I ended up being a decent programmer (not spectacular I wouldn't say) though I had a knack for large distributed systems and pretty high scale projects. The bigger, the better. And those same conceptual skills translated really really well to management where I really found my grove.

arjunamrith commented 4 years ago

Do you have any advice for people in a tech job eventually looking to make a switch to management?(I am currently in my first job as a Developer/R&D engineer)

It's really awesome that you're doing this through a repo, it's different and cool! Would love to see more people do this :)

jasoncwarner commented 4 years ago

Two super quick things about moving to management.

  1. It's a new role. The skills that make one a great developer are not the same skills that make one a great manager. Think of management as a career change. You need to know how to program and all the things that entails to be a good development manager, but they will not be enough.

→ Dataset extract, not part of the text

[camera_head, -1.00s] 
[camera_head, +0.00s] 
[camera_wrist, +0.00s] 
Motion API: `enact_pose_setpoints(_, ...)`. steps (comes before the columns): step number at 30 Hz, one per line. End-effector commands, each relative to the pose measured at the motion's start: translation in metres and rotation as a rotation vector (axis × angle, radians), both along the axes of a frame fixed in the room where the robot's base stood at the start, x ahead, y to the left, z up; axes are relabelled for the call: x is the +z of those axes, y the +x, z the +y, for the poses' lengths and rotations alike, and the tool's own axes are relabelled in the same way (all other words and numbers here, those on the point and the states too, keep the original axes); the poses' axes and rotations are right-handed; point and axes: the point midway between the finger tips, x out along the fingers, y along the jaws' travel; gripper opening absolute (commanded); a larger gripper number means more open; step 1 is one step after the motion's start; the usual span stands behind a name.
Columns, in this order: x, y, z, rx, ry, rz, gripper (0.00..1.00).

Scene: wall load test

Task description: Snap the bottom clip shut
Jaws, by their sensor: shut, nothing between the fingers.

Entire books are written on this subject though two of my favorites are: Peopleware and any of the following books (which are roughly all the same)

  1. To actually learn what it takes, learn about project and program management. I would take on a few small projects. It's not the same thing as management, but it gives you a taste.

Why those things? Well, management is the set of the following: Achieving something w/ other people. You have to 1. achieve something 2. with more than just yourself. If you think about all that goes into that, you'll start to wrap your head around what it takes.

How well you do as a manager will entirely depend on which type of manager you are in which context. That is where the art comes in.